A new study titled Snow variability in the Swiss Alps 1864–2009 appearing in the Journal of Clmatology by Scherrer at al doi: 10.1002/joc.3653 shows a temperature trend reversal has been taking place in the Swiss Alps since 2000.
The paper looks at nine Swiss Alpine snow series that cover different altitudes (450–1860 m asl) and go back more than 100 years. In addition the authors analyzed data from 71 stations covering the last 50–80 years to get a more complete picture of Swiss Alpine snow variability.

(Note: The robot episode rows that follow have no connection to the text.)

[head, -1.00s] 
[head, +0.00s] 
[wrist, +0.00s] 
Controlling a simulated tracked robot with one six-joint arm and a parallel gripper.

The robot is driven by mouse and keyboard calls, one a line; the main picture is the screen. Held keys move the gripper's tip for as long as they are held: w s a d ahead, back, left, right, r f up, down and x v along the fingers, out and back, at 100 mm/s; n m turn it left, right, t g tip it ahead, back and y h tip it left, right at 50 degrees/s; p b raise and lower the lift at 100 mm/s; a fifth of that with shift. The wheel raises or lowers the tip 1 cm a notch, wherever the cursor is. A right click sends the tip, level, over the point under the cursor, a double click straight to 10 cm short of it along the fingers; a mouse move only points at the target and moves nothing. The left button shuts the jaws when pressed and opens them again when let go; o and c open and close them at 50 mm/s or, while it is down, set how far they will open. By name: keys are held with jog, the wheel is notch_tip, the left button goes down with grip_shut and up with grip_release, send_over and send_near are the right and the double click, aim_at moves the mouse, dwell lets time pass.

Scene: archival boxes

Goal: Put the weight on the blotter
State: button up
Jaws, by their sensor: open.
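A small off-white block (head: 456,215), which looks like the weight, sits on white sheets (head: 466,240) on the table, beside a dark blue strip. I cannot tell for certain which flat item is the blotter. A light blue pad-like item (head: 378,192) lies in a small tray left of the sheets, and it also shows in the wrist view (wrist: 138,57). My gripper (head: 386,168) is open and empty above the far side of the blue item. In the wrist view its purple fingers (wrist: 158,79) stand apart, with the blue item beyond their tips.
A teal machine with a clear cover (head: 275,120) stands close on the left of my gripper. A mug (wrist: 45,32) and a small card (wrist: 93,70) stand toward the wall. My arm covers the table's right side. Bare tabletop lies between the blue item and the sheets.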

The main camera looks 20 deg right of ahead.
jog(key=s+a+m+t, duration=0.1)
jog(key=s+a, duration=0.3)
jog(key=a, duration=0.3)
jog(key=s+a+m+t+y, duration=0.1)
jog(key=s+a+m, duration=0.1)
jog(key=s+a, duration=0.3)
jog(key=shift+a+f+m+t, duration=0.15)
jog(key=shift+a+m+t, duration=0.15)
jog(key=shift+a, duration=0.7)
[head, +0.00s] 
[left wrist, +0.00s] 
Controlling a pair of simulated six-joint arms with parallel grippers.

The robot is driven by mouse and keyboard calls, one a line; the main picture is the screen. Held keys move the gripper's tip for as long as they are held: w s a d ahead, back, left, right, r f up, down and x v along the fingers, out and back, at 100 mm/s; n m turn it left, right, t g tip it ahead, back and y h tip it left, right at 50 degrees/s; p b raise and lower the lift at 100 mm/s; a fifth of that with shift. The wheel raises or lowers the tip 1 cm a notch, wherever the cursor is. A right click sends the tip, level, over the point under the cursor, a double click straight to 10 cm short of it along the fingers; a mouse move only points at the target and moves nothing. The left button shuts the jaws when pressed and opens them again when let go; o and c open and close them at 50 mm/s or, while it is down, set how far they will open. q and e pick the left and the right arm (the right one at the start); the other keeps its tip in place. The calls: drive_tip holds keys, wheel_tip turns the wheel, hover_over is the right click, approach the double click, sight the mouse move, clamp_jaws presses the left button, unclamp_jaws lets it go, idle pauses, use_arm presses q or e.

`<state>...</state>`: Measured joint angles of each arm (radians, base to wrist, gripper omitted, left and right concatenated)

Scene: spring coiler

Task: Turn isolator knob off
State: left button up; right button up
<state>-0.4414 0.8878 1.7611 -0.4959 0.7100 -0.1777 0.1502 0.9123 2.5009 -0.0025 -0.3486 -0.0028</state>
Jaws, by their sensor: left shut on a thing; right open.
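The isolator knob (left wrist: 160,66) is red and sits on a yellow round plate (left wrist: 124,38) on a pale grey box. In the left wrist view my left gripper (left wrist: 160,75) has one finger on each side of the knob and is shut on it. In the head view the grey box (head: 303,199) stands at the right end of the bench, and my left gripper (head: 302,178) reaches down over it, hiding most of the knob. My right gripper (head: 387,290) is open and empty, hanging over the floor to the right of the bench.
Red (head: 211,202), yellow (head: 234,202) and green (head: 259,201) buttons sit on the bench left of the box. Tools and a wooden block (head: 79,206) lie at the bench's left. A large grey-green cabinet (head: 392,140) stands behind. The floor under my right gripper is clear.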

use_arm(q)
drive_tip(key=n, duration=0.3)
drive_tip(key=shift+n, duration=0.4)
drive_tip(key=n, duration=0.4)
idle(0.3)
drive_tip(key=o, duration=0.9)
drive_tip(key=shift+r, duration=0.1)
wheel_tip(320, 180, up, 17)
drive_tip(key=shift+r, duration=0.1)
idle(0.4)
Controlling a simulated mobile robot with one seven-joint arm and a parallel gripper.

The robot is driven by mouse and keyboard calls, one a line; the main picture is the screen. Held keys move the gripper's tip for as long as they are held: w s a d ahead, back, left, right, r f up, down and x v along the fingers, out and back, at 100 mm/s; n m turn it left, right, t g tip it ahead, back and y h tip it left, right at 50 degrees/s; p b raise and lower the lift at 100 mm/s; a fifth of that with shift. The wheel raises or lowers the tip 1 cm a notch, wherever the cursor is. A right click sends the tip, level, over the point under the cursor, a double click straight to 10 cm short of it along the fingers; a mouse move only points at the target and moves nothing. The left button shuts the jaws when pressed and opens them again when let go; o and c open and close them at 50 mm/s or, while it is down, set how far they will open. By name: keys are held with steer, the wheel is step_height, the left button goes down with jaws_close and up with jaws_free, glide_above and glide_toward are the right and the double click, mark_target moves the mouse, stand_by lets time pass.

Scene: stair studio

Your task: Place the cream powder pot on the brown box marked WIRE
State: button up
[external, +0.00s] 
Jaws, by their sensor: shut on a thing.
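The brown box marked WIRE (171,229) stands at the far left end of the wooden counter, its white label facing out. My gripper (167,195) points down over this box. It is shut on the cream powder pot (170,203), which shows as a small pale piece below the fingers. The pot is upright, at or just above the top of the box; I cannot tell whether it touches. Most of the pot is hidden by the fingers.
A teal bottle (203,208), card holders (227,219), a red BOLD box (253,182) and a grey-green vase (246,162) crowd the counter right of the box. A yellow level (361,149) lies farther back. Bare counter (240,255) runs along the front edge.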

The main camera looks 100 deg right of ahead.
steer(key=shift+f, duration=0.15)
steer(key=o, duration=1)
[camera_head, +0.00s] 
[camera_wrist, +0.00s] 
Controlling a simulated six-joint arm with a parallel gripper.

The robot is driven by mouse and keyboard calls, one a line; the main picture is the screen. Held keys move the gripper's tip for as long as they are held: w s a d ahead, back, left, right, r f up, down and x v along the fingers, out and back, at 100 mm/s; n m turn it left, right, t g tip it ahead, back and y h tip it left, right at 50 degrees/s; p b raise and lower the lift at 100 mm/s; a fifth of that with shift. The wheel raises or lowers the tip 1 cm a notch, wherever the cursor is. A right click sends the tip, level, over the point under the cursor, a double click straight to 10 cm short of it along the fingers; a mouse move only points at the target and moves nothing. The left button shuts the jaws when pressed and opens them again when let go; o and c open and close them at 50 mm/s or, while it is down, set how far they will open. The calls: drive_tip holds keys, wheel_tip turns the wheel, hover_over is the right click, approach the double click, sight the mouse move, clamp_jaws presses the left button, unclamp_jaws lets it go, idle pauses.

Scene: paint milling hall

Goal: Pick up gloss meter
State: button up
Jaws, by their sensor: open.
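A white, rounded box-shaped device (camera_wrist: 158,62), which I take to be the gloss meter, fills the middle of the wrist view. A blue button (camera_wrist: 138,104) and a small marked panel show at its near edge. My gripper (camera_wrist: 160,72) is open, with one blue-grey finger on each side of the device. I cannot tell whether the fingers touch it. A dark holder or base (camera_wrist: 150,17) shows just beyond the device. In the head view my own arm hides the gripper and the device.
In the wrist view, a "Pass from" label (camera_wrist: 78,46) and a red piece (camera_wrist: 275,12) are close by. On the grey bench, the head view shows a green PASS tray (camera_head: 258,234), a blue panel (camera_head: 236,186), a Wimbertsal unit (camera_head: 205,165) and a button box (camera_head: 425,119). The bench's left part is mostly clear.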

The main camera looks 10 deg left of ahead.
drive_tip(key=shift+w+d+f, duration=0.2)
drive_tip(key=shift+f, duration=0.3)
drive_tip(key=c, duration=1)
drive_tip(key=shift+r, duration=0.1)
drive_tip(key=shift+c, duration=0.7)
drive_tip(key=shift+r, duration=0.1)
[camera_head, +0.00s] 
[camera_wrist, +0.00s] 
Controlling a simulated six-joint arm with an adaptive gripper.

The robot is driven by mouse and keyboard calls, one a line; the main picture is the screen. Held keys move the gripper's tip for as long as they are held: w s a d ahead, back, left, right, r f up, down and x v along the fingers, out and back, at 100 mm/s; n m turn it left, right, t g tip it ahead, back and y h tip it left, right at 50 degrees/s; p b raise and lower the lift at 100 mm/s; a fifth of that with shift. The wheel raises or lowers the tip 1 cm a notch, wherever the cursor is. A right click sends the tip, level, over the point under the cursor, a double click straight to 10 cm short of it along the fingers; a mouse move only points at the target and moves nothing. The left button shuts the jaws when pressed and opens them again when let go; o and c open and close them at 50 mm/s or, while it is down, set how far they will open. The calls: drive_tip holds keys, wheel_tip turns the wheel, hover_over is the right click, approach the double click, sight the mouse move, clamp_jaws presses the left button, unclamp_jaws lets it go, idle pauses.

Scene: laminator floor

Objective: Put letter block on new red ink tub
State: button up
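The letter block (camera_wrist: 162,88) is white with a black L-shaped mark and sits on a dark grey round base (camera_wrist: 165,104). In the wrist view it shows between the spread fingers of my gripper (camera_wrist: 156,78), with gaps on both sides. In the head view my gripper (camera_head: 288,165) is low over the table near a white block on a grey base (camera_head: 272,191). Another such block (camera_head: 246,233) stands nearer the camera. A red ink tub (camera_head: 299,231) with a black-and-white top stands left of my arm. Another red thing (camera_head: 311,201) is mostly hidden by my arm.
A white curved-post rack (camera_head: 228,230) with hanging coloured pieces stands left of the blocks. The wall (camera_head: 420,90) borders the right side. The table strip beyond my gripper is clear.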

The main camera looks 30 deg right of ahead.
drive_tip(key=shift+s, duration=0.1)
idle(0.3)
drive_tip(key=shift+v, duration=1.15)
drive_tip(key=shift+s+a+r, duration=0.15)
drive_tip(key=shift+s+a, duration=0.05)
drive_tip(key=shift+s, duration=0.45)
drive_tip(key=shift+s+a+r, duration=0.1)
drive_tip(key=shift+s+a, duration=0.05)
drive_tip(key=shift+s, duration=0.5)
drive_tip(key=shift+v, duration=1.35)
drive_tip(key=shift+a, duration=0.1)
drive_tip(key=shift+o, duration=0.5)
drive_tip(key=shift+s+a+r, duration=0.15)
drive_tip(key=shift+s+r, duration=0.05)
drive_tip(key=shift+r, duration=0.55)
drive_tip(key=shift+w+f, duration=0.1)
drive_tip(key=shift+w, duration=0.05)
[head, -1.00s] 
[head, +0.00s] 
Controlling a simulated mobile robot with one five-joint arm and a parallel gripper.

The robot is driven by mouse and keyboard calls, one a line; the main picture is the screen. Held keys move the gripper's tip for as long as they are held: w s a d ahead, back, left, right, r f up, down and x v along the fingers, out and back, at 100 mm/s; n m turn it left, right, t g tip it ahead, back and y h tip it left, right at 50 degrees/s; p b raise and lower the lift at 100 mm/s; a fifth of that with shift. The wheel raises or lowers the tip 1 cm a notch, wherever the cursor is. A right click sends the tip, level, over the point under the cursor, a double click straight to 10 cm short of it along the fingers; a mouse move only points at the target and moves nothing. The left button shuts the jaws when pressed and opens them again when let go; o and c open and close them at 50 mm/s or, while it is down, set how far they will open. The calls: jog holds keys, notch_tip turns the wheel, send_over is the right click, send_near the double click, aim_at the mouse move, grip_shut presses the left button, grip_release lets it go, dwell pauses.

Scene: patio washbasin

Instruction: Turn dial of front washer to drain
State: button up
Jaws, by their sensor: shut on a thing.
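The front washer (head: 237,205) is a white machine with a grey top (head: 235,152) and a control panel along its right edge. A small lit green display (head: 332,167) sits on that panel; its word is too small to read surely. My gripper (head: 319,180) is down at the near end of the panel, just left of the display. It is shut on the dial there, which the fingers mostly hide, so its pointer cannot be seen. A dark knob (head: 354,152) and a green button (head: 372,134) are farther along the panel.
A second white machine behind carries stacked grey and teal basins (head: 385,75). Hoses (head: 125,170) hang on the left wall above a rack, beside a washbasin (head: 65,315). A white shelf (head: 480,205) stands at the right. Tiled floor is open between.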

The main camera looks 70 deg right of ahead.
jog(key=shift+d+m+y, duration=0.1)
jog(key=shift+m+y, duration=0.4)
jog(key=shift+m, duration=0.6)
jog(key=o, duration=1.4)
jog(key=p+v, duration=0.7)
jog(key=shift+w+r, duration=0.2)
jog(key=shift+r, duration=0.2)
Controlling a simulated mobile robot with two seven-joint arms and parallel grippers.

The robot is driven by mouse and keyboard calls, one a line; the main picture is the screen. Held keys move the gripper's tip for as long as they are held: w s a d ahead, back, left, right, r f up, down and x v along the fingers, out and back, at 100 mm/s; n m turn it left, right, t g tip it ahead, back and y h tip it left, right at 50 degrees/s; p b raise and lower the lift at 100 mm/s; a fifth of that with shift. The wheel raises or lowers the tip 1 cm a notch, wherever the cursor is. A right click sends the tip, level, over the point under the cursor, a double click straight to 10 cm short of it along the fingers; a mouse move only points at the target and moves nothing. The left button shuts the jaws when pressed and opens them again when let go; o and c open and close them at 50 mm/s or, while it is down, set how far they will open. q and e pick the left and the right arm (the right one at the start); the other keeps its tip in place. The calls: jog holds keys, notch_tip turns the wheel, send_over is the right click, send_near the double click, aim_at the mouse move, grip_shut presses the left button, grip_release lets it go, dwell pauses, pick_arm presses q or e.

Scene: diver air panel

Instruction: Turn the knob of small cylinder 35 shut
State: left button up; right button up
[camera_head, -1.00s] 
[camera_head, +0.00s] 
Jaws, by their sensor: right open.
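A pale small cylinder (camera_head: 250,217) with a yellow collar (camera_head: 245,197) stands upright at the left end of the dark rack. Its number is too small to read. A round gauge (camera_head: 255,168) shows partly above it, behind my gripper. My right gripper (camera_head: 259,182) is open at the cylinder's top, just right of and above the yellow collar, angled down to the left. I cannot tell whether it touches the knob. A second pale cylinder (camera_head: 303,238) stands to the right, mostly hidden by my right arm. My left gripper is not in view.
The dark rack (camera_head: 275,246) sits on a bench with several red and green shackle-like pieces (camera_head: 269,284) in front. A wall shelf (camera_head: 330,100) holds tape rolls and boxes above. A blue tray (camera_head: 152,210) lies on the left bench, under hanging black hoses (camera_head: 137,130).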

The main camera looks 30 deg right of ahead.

They analysed data for trend and variability for:
– New snow sums (NSS)
– Maximum new snow (MAXNS)
– Days with snowfall (DWSF)
According to their abstract (my emphasis):
Our results reveal large decadal variability with phases of low and high values for NSS, DWSF and DWSP. For most stations NSS, DWSF and DWSP show the lowest values recorded and unprecedented negative trends in the late 1980s and 1990s. […] The fraction of NSS and DWSP in different seasons (autumn, winter and spring) has changed only slightly over the ∼150 year record. Some decreases most likely attributable to temperature changes in the last 50 years are found for spring, especially for NSS at low stations. Both the NSS and DWSP snow indicators show a trend reversal in most recent years (since 2000), especially at low and medium altitudes. This is consistent with the recent ‘plateauing’ (i.e. slight relative decrease) of mean winter temperature in Switzerland and illustrates how important decadal variability is in understanding the trends in key snow indicators.”
The study shows snow and temperature are naturally variable and that temperatures in Switzerland, as is the case globally, are no longer rising, and are now trending downwards.